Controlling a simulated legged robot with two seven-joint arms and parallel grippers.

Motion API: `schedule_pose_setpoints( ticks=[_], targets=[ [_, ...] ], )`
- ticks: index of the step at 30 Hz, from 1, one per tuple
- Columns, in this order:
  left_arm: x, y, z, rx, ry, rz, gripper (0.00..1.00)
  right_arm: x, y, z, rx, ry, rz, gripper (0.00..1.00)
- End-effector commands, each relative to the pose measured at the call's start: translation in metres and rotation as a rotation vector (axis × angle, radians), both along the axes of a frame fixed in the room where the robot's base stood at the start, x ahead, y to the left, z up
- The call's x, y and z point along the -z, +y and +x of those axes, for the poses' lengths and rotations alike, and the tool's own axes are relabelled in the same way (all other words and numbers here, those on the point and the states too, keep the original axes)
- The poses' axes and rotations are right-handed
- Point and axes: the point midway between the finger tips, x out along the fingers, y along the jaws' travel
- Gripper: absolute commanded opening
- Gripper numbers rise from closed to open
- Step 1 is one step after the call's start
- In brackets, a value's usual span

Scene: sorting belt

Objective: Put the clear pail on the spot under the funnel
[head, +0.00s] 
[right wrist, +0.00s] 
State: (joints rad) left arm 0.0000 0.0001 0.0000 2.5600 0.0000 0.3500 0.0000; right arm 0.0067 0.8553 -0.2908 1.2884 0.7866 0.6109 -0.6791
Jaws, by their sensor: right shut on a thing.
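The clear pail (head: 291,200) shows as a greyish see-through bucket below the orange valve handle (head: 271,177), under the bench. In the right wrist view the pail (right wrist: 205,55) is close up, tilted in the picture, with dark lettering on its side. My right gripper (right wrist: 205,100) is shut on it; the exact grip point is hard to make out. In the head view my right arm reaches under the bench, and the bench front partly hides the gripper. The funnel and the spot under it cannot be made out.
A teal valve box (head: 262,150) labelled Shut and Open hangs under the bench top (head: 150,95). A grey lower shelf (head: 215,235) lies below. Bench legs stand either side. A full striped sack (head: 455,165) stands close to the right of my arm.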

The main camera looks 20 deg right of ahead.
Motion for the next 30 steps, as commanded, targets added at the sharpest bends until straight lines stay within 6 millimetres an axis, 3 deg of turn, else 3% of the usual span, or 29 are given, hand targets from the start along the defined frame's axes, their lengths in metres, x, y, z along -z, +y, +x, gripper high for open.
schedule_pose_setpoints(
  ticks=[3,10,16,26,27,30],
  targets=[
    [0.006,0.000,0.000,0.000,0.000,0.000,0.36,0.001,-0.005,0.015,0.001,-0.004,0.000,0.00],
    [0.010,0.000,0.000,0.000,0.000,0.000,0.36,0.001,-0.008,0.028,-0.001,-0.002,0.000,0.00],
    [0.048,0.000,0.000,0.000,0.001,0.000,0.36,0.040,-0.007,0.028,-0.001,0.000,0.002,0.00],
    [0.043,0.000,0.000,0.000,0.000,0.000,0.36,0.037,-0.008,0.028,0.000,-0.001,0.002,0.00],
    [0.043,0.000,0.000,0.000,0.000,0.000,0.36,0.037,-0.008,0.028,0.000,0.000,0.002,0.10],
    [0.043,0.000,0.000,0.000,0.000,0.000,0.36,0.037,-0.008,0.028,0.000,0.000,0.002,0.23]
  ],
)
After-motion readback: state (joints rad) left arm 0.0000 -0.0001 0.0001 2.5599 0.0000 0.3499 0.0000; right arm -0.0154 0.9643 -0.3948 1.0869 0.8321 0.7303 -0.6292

────────────────────

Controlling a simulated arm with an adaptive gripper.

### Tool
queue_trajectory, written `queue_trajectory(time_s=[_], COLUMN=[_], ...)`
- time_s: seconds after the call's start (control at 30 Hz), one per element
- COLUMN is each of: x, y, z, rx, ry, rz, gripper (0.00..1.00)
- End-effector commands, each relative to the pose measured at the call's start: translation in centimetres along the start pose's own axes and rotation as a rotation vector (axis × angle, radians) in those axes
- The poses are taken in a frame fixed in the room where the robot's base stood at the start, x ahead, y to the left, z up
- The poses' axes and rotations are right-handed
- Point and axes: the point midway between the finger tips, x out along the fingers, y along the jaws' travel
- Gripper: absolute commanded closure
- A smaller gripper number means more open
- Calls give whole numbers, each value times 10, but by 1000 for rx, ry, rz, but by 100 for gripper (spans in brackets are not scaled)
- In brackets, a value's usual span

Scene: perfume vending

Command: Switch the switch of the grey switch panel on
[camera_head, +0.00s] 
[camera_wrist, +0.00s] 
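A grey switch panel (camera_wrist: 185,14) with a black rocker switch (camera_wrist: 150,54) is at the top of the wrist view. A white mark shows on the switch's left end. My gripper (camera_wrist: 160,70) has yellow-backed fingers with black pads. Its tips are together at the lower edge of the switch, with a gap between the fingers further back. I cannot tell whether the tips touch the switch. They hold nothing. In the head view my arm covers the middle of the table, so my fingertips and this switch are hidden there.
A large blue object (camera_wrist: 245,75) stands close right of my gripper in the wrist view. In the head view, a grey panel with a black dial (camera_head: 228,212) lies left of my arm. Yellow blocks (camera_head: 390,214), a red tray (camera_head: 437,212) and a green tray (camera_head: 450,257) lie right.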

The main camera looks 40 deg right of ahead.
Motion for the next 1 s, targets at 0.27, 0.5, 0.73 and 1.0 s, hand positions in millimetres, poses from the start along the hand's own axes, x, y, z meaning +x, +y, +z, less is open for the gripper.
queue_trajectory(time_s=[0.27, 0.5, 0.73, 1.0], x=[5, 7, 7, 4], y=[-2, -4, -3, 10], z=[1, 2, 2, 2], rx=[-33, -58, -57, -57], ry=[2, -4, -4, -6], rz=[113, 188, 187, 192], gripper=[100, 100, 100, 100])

────────────────────

### Task objective
From the data above, pick out each line containing "looks" and copy it.

### Reply
The main camera looks 20 deg right of ahead.
The main camera looks 40 deg right of ahead.

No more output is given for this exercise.